February 2016: Translation Competition
This month we're focusing on our 2nd Bai Meigui Translation Competition, and bringing you the competition text, by Li Jingrui 李静睿. Our first competition, in 2015, attracted a large number of outstanding entries, and we're hoping to see more this year!
Last year our text was a short story by Dorothy Tse. This year we're trying something different, and asking you to translate a non-fiction piece. Li Jingrui was our featured author in November, so you can read her story, 'Missing', here, translated by Helen Wang. And we're delighted that Helen, alongside translator Nicky Harman, and translator and editor of Pathlight magazine Dave Haysom, will make up our competition judging panel.
The deadline is midnight (UK time) 9th March, 2016 and entry is free and open to all. Our first prize is a bursary to the 'Translate in the City' summer school at City University, London, 11th-15th July, 2016. Please see our competition page for more details!

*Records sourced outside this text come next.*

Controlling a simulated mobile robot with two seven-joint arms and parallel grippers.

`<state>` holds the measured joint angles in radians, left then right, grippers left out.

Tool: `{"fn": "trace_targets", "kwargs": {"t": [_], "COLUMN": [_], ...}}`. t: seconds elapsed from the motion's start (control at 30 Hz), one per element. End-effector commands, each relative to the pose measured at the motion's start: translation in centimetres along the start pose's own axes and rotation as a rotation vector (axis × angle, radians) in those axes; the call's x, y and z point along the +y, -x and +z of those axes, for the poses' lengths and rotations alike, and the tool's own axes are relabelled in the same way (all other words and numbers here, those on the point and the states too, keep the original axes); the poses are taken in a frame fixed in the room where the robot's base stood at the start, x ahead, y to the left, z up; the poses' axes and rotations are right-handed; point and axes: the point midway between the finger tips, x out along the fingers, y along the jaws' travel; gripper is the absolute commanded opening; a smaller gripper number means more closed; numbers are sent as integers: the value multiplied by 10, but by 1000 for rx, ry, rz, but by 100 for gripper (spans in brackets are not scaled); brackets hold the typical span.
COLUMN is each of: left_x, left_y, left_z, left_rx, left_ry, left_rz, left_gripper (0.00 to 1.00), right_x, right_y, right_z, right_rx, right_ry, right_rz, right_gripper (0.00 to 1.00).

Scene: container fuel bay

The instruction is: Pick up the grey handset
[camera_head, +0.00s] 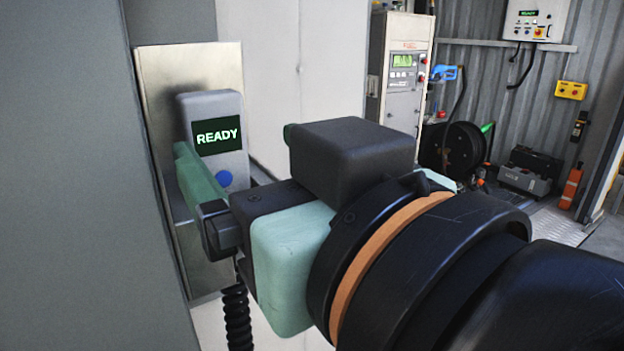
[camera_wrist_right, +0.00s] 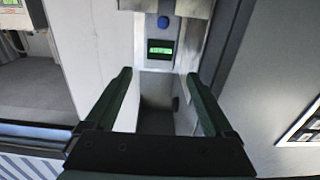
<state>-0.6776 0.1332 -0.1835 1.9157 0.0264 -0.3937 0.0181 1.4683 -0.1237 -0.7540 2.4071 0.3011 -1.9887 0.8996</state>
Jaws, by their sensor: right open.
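The grey handset (camera_head: 236,103) is upright against a metal backplate (camera_head: 158,95) at the left of the head view. It has a dark screen reading READY in green and a blue button below it. In the right wrist view the handset (camera_wrist_right: 161,64) appears inverted, between and just beyond the fingertips. My right gripper (camera_head: 235,140) is open and empty in front of it, with its green fingers spread; in the wrist view the gripper (camera_wrist_right: 158,76) frames the handset. Contact is not visible. The gripper hides the handset's lower part in the head view. My left gripper is not in view.
A black coiled cord (camera_head: 236,312) hangs below my gripper. A grey wall stands close on the left. A control cabinet (camera_head: 402,75), hose reel (camera_head: 462,148) and toolbox (camera_head: 527,175) are farther back on the right. A yellow button box (camera_head: 571,90) is on the corrugated wall.

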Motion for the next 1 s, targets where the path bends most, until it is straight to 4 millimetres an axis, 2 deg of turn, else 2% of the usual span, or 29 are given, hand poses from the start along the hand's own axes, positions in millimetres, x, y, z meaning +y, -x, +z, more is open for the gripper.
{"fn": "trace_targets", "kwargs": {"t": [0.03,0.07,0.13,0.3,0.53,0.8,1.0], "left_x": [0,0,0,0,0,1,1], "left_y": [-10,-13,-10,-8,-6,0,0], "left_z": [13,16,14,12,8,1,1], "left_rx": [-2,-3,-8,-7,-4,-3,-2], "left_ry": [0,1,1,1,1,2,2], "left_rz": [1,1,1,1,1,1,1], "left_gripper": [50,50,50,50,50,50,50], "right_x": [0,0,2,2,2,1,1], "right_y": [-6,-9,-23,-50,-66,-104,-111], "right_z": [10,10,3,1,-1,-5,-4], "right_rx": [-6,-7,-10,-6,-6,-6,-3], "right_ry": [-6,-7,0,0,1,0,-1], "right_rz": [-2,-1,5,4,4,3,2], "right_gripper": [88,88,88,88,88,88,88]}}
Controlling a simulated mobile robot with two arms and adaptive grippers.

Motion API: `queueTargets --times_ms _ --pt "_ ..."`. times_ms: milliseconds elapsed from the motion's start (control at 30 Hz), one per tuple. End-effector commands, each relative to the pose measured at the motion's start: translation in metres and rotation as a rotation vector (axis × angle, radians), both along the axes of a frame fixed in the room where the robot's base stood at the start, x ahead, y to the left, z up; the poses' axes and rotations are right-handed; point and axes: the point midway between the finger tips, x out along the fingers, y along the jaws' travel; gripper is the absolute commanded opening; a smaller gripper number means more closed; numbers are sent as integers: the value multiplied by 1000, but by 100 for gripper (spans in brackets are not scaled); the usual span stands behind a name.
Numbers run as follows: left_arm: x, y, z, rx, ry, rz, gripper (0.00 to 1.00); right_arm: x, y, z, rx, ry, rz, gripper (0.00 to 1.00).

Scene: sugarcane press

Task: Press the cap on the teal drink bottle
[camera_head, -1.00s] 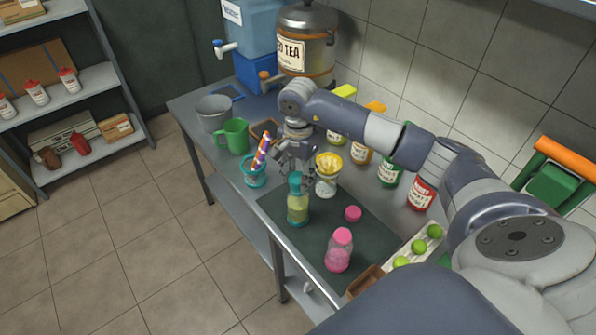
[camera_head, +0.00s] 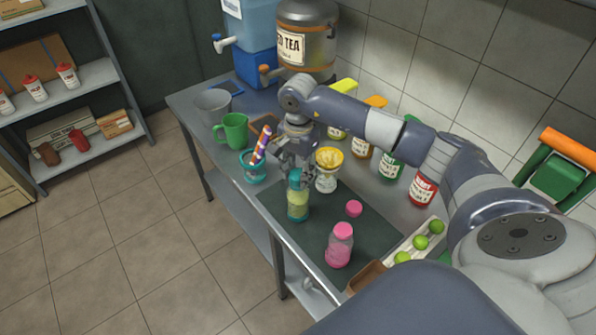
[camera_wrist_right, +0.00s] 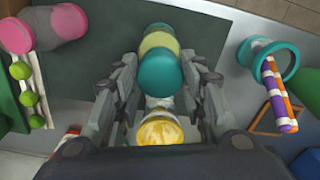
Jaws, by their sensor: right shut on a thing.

The competition is run in partnership with READ PAPER REPUBLIC. They're publishing a Chinese short story in English every week, so head over there to be inspired by some more fantastic translations!
About Li Jingrui
Li Jingrui was a journalist for eight years, reporting on legal affairs in China. She resigned in 2012 and turned to other forms of writing, including her own column in the Chinese edition of The Wall Street Journal. She now mostly concentrates on writing fiction. She has published a collection of short stories Tales of a Small Town, also a novelSmall Town Girl, in which she tries to explore human feelings and fate, without steering clear of sensitive subjects. Her stories may be about the everyday lives of ordinary people in a small town in Sichuan, or about students exiled in New York after Tian’anmen.